Every business day there are 10's of 1,000's of consumers being misinformed by insurance industry professionals. Consumers are being told they may not collect on vehicle damage claims from both their own policy’s Collision Coverage and the other (at-fault) party’s Liability Coverage. Consumers are being told they must pick one source of recovery but, they cannot collect from both . . . that is simply Not True !

the Truth is . . .

  • Consumers have the right to pursue Both sources of recovery as necessary to be made whole
  • The Consumer’s right to be Made Whole supercedes the insurer’s right of subrogation

Before you insurance professionals jump out of your chair, read-on. The logic and legality will be made clear. In fact, for those with the resource to do so, go to “Couch on Insurance” and review the Federal Common Law treatise entitled the “Make Whole” Doctrine (16 COI 2d . . . Section 61:64).

Couch on Insurance . . .
“Couch on Insurance” is universally regarded as the preeminent authority on insurance law.

As a supporter of iCan you have the right to know what “Couch on Insurance” has to say on the cite we’re quoting here. However, the direct quote is so convoluted in legalize as to lead the untrained reader to draw various conclusions. Therefor, we have chosen a paraphrased version of the “Make-Whole” Doctrine drawn as a direct quote from the United States Court of Appeals - Fourth Circuit, in the matter of “Paris v. Iron Workers Trust Fund” wherein the court stated . . . “In other words, the insured must be made whole before the insurer can exercise [its] right of subrogation.

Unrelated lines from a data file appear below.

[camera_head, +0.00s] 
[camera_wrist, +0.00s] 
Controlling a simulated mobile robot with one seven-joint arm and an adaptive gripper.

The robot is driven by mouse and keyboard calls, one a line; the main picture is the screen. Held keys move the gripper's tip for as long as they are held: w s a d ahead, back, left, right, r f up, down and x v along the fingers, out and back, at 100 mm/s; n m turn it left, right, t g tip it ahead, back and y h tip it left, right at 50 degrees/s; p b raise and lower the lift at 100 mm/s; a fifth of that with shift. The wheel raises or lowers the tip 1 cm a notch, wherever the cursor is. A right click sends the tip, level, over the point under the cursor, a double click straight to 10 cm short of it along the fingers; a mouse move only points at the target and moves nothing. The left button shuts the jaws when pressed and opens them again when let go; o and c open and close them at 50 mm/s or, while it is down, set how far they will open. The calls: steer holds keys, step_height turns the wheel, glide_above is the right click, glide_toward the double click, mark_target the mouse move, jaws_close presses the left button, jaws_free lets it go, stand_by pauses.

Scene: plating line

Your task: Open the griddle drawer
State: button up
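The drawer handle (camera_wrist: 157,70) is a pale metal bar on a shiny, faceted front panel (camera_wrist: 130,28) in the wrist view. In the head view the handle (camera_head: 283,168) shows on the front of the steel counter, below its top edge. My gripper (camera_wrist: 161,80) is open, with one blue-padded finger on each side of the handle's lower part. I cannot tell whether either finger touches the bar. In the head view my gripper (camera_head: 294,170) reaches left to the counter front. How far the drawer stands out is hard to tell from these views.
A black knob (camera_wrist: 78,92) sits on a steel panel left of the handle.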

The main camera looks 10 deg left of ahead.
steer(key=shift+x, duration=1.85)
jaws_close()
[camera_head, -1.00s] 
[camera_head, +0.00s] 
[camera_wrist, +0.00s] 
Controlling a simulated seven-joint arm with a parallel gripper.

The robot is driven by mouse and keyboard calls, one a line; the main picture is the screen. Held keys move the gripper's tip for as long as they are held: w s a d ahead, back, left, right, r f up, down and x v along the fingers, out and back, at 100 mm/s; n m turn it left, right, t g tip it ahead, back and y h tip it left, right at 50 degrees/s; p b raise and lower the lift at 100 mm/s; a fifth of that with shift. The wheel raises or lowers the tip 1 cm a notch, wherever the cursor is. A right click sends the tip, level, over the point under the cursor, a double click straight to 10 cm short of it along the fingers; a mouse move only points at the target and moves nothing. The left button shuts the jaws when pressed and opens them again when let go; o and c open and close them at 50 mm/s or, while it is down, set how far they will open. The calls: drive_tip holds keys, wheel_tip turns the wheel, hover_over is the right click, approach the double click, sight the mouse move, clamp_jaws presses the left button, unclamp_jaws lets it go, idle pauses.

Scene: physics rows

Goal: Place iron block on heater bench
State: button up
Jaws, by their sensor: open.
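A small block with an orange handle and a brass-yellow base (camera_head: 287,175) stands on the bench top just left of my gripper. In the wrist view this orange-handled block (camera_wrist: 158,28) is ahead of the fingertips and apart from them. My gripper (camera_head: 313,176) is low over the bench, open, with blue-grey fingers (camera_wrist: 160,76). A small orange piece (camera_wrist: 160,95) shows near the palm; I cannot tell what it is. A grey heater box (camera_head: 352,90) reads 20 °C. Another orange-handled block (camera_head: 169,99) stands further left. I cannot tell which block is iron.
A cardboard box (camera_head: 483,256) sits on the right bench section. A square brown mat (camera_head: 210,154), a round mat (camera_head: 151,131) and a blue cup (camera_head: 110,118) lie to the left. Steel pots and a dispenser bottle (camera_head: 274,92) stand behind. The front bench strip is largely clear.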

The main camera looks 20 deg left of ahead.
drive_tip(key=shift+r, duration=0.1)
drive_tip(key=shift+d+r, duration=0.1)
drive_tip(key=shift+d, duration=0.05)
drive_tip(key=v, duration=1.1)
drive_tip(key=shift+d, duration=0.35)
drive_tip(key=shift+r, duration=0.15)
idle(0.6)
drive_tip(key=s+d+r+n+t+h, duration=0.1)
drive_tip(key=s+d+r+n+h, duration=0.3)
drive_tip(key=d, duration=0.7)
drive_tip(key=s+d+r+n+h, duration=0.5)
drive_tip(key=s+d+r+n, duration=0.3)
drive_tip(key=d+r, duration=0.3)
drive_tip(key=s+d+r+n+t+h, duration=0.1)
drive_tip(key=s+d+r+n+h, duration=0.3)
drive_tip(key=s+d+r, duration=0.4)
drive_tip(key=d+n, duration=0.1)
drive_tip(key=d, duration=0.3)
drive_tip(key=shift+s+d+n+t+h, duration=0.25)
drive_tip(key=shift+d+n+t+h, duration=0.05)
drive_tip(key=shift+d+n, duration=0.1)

Now then, with the “Make Whole” Doctrine clearly established as a policyholder’s legal right, let’s see how it would apply to a typical accident scenario.

Typical Accident Scenario . . .
Assume, for the sake of this discussion, you are operating your vehicle in a safe and lawful manner when your vehicle is damaged by another conducting themselves in an unsafe and negligent manner. You have just become what is known in insurance circles as a “Third Party Claimant” against the negligent party and can expect to be dealing with that party’s Liability insurance carrier.

Third Party Claimant Rights (Tort Law) . . .
In this scenario, the negligent party owes you for All Damages That Flow From Their Negligence (subject to mitigation). Among those damages include Full Actual Cost of Repair of your vehicle (assuming damage is reparable) + Loss-of-Use and/or Reimbursement of Costs incurred for Rental of Temporary Substitute Comparable Transportation + Post-Repair Residual Diminished Resale of your vehicle + Costs Incurred in Documenting the true extent of your damages + other elements of Collateral Damage such as Time away from work / family, Claim related Travel Expenses, Necessary Long Distance Calls, Postage, etc.

Again, the Negligent Party (either directly or through their liability insurer) Owes For All Damages That Flow From Their Negligence! In other words, you are entitled to be compensated for all damages that, but for the negligence of the other party, would not have existed.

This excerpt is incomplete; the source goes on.